Writing on debates surrounding the existence of the post-war consensus, Paul Addison argued that the key difference between ‘consensus’ and ‘anti-consensus’ historians was generational. Those arguing in favour of consensus grew up in the shadow of the Second World War and the notion that national unity and compromise could overcome class, or indeed, other social differences.(1) In contrast, the younger ‘anti-consensus’ group of historians grew up in a society polarized by ideology and mired in industrial strife.(2) Thus, whilst older generations of historians perceived the 1945-79 period as something of a ‘truce’ in the class war, younger historians saw ‘consensus’ as a ‘myth’.(3) The wider point to take from this example is that an individual’s political experiences and outlook shape the history they write. For an important period of the mid-twentieth century, this resulted in the development of historical approaches focused on previously neglected social actors, such as the working class, women and people of colour. In what became known as ‘history from below’, these groups were seen not only as the subjects, but also as the agents of historical change.
However, the symbolic defeats of the ‘Left’ in the 1970s and 1980s in the economic and political spheres see us in a very different period now. It is a period in which, as Slavoj Zizek has argued, our culture finds it easier to imagine the end of the world than the end of capitalism.(4) The discipline of history has not escaped: histories of transformation have been replaced by continuity, the collective replaced by the individual, solidarity replaced by difference, and agency replaced by apathy. Lost to the historical imagination is the question of whether things could have been different, whether another world was possible. Instead, the history of ‘it was ever thus’ leaves us devoid of political alternatives and conveys acquiescence.
Using examples from histories of post-war Britain, I’ll argue that rather than enriching our understanding of the complexities of the past, a range of histories have emerged that transpose a narrative of powerlessness and disillusionment on to the past in ways which, as Howard Zinn argued, will determine our lives and our futures if left unchecked.(5) Following Zinn’s and others’ examples, I will suggest that radical historians must recover the approaches of ‘history from below’ and combine them with cultural history’s sensitivity to individual difference to construct a complex but powerful recognition of shared struggles, shared identities and social change.
A narrative of defeat?
The coming to power of Margaret Thatcher’s Conservative government in 1979 has been seen as a seismic shift in British politics, economics and society. Colin Hay has noted how this period saw the rise of a New Right narrative that has formed the basis of a new economic and political consensus that even the recent financial crisis has been unable to unpick.(6) Moreover, traditional forms of economic struggle have witnessed particular decline with the defeat of the 1984/5 miners’ strike understood as the final moment at which an alternative future was possible. Meanwhile, trade union membership sits at half of its 1970s peak and the Labour Party has seemingly accommodated to the market realities of modern capitalism.(7) In line with these developments, Jon Lawrence and Florence Sutcliffe-Braithwaite have argued that understandings of class as a political identity, rather than as only a socio-economic or cultural description were successfully flattened by Thatcherism.(8) It seems, then, that capitalism has transcended its role as an economic system and become an absolute ideological construct within which there is no possibility of systemic change.(9) In this era of ‘capitalist realism’, political agency is obsolete.
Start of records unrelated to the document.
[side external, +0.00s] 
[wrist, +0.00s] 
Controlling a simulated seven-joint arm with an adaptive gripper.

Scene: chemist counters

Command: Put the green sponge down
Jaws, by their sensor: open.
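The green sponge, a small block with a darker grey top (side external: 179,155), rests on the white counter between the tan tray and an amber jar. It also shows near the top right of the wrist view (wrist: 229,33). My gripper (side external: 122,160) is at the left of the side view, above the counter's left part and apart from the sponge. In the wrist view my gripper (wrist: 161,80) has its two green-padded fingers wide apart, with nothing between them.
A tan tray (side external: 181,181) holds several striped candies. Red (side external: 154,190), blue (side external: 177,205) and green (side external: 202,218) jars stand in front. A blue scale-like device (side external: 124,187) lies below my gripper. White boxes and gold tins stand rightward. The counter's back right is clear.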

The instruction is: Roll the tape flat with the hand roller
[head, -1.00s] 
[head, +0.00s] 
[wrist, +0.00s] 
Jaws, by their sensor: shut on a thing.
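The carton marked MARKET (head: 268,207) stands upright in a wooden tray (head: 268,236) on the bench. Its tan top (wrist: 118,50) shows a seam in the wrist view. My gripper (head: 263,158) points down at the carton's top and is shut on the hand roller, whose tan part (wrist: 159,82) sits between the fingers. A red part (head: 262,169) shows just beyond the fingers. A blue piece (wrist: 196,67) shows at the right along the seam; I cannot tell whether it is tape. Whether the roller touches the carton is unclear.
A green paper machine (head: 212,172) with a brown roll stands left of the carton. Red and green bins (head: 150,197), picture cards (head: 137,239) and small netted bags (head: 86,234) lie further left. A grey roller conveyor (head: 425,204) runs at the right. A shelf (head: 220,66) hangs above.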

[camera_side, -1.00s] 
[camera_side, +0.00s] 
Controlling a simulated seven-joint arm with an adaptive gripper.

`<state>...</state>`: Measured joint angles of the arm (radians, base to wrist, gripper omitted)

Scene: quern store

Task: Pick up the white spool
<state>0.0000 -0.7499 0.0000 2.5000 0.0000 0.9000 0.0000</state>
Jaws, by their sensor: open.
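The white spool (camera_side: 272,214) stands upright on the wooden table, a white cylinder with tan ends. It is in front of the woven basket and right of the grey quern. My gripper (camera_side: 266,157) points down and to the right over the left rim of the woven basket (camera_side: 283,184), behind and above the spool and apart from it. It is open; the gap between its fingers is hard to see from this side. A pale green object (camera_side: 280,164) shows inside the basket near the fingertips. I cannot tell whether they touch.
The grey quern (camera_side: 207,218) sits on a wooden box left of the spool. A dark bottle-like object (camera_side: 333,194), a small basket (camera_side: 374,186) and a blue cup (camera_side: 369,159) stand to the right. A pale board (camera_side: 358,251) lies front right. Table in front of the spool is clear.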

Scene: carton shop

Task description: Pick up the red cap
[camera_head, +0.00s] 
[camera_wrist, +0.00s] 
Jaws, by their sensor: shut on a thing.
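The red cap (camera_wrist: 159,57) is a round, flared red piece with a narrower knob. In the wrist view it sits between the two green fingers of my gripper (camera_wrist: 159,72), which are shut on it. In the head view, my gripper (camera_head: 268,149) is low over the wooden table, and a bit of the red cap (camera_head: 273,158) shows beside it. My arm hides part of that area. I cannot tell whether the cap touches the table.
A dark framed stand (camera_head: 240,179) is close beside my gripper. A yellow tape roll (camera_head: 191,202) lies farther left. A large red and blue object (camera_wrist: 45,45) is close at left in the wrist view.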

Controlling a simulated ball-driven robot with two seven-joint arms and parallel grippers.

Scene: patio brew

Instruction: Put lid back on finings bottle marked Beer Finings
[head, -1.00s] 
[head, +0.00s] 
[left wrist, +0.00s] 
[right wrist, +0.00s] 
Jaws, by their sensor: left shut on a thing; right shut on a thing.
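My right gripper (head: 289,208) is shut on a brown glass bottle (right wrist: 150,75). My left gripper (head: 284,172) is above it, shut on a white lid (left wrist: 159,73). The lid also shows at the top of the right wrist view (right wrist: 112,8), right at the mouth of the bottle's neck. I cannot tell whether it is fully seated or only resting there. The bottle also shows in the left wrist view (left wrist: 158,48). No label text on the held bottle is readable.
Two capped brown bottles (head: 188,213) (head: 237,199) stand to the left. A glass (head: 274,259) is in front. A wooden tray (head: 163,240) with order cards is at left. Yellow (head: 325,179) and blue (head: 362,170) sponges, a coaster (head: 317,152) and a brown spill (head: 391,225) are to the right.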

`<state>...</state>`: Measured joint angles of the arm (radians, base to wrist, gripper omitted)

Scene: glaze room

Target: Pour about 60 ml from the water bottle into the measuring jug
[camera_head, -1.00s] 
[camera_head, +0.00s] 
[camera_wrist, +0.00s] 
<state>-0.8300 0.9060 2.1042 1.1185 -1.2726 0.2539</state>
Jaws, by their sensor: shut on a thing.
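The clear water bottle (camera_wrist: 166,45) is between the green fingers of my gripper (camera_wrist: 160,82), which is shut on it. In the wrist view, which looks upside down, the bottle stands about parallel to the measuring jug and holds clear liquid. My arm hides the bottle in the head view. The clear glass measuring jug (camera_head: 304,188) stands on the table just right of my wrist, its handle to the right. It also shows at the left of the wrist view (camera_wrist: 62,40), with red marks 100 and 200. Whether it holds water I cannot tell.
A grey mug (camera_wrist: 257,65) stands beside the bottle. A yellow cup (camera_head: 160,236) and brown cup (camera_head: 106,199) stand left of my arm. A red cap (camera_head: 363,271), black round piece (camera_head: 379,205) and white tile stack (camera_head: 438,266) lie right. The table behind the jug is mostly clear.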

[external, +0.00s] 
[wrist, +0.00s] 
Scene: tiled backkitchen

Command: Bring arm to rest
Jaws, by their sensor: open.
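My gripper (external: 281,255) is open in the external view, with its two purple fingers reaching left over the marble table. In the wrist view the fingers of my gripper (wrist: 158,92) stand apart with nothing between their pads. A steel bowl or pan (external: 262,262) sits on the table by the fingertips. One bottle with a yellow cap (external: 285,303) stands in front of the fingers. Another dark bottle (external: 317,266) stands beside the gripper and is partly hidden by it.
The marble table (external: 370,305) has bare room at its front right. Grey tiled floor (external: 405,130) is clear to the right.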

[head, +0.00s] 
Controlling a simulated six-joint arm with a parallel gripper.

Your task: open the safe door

1945 and the Apathy School
The first example is found in historical revisions of Labour’s 1945 General Election win by Steven Fielding, Peter Thompson and Nick Tiratsoo – deigned the ‘apathy school’ by James Hinton – and their book, England Arise, published in 1995. Their research utilised data from the British Institute of Public Opinion and Mass Observation to challenge ‘romantic’ views of the election, thereby committing to the methods of ‘history from below’ and fulfilling the critical function of history.
This approach led to the conclusion that the electorate in 1945 was not radicalized by the war, the Labour Party or the Beveridge Report, but subject to ‘widespread disengagement and pre-emptive cynicism.’ (10) However, implicit in the argument for the British people’s apathy even at a ‘radical’ election was the idea that if it was true then, perhaps it always will be.(11) A brief perusal of the evidence for apathy demonstrates that Fielding et al.’s analysis seemed to be more reflective of their political present than the past.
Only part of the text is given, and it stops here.